In more complicated transactions involving three parties, A may contract with B but not with C, although the three are involved in a single project. The parties could have contracted each with both others, but they did not. The separate contracts convey clearly the limited kinds of liability and exposure each party has in mind. Each party may benefit by the work or payments of both other parties, but the parties understand that their responsibilities and rights are only those set up by the contract. Respect for that contract arrangement requires the courts to refuse restitution between the parties who did not contract with each other.
Dobbs, § 4.9(4) at p. 482.
[¶15] Apache benefited when MDU performed MDU's contract with Koch. Although MDU saved money by breaching its contract with Koch, and Apache received less money from Koch when MDU breached its contract with Koch, MDU contracted with Koch and not with Apache. The money MDU saved by breaching its contract with Koch was not a "benefit at the direct expense of" Apache. Sivertson, 307 N.W.2d at 557. Apache's reduced income resulted from its use of a percentage of proceeds as a pricing factor in its agreements with Koch, which contemplated increases or decreases in gas prices. Where the impoverishment results from a valid contractual arrangement made by a party, the result is not contrary to equity. Albrecht, 1997 ND 238, ¶ 23, 572 N.W.2d 809. Thus, we are unpersuaded the essential element of recovering under a theory of unjust enrichment -- "receipt of a benefit by the defendant from the plaintiff which would be inequitable to retain without paying for its value" -- is present here.

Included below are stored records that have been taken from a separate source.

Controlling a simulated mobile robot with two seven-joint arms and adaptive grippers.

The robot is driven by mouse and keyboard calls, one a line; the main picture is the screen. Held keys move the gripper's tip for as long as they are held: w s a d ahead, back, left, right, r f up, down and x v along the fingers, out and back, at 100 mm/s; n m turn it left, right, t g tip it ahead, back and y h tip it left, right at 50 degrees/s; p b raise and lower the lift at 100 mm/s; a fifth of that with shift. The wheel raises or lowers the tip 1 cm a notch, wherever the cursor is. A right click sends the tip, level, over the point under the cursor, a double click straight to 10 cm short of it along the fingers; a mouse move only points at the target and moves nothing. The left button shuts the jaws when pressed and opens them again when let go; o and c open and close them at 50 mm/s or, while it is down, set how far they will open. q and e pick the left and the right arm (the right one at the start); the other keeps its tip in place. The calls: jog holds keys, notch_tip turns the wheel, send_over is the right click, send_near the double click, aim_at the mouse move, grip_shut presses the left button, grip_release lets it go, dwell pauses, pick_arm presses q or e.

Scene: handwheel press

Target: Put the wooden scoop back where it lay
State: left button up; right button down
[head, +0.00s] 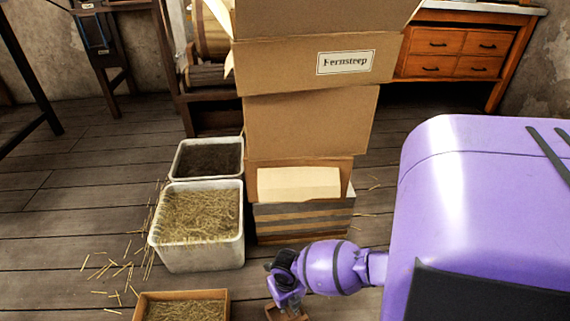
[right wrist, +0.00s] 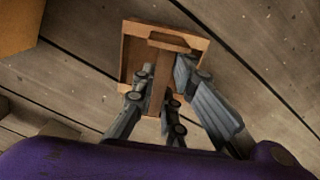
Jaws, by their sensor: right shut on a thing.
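The wooden scoop (right wrist: 159,72) shows in the right wrist view as a square wooden body with a bar along its middle. My right gripper (right wrist: 166,92) is shut on this bar, with fingers on both sides of it. Floor planks show behind the scoop; I cannot tell its height above them. In the head view my right gripper (head: 286,302) is at the bottom edge, in front of the box stack, and only a bit of the scoop (head: 291,315) shows below it. The place where the scoop lay cannot be told. My left gripper is not in view.
A grey bin of straw (head: 162,240) and a bin of dark material (head: 239,160) stand left of the stacked cardboard boxes (head: 310,125). A wooden box with straw (head: 144,297) is at the bottom. A drawer cabinet (head: 455,42) stands behind. Floor left of the bins is mostly free.

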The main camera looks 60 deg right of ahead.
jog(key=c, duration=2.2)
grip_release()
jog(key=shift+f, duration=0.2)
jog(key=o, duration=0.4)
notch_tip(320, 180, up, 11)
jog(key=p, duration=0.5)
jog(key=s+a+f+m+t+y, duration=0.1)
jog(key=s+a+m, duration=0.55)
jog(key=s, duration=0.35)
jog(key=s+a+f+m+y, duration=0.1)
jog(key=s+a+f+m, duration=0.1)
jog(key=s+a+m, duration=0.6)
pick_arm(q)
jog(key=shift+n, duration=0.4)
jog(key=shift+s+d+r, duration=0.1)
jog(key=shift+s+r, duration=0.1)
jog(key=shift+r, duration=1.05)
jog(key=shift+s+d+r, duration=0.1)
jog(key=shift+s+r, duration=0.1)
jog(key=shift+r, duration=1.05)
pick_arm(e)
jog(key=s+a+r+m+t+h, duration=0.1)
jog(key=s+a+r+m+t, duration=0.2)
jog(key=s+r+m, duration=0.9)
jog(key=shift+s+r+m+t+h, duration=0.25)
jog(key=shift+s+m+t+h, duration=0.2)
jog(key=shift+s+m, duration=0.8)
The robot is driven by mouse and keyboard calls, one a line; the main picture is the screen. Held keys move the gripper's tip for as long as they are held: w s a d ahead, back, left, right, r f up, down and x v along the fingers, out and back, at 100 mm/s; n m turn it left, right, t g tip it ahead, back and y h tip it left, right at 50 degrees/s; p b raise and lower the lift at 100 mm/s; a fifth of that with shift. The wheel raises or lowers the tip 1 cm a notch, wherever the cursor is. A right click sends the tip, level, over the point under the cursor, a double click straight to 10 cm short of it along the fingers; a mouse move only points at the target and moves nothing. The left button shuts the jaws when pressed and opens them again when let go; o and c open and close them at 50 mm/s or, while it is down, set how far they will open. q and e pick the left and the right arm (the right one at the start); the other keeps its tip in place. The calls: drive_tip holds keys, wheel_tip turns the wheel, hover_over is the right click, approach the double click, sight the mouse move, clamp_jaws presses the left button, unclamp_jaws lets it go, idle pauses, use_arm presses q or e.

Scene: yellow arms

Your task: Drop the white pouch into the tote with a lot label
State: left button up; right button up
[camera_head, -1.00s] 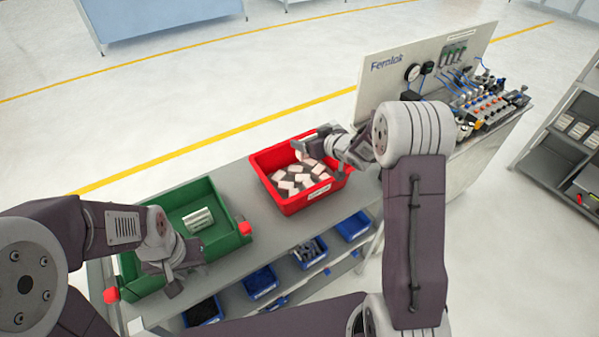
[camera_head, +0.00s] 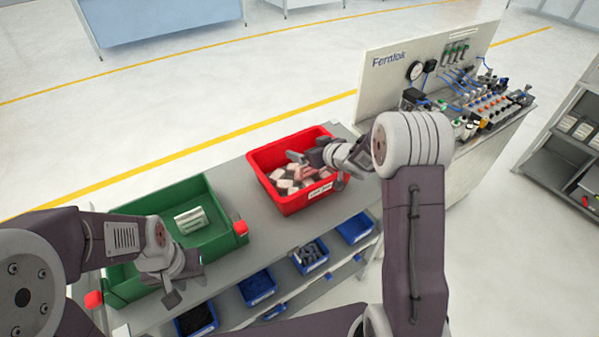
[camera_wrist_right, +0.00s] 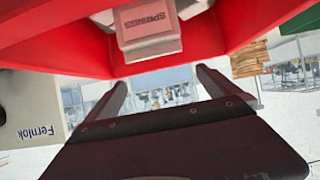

Zuger, 494 N.W.2d at 138. We conclude the trial court did not err in concluding Apache did not prove its unjust enrichment claim against MDU.
[¶16] We have determined the trial court did not err in concluding Apache was not a third-party beneficiary entitled to enforce MDU's contract with Koch, and did not err in concluding Apache failed to prove its unjust enrichment claim against MDU. We also conclude the trial court correctly determined there was no evidence to establish a constructive trust. Because of those conclusions, we need not address the statute of limitations issues raised by Apache. We need not address questions, the answers to which are unnecessary to the determination of an appeal. State v. Evans, 1999 ND 70, ¶ 17, 593 N.W.2d 336.
[¶17] The judgment is affirmed.
| Carol Ronning Kapsner, Acting C.J.|
Dale V. Sandstrom
William A. Neumann
Mary Muehlen Maring
Gordon O. Hoberg, S.J.
[¶19] Gordon O. Hoberg, S.J., sitting in place of Gerald W. VandeWalle, C.J., disqualified.
Footnotes: 1. 2.
1.BTA Oil Producers, Cenex Harvest States Cooperatives, Conoco Inc., Exxon Corporation, Sinclair Oil Corporation, Sun Operating Limited Partnership, and Tipperary Oil & Gas Corporation moved under N.D.R.App.P. 29 for leave to participate in this appeal by filing an amicus curiae brief and participating in oral argument. Leave was granted to file an amicus curiae brief. MDU brought a motion to strike portions of the amicus curiae brief asserting it raised new issues. We deferred ruling on MDU's motion until after oral argument, noting that should the Court decide to consider issues not raised by Appellants or Appellees, the Court would permit supplemental briefing by the parties on those issues. We consider the amicus curiae brief only to the extent it presents argument on issues raised by Apache. See 20A Moore's Federal Practice § 329.11 (3d ed. 1999) and 4 Am.Jur.2d Amicus Curiae § 7 (2d ed. 1995), which recognize an amicus curiae ordinarily cannot raise issues not presented by the parties.
2.We have held, however, even "the mention of one's name in an agreement does not give rise to a right to sue for enforcement of the agreement where that person is only incidentally benefited." First Fed. Sav. & Loan Ass'n v. Compass Invs., Inc., 342 N.W.2d 214, 218 (N.D. 1983).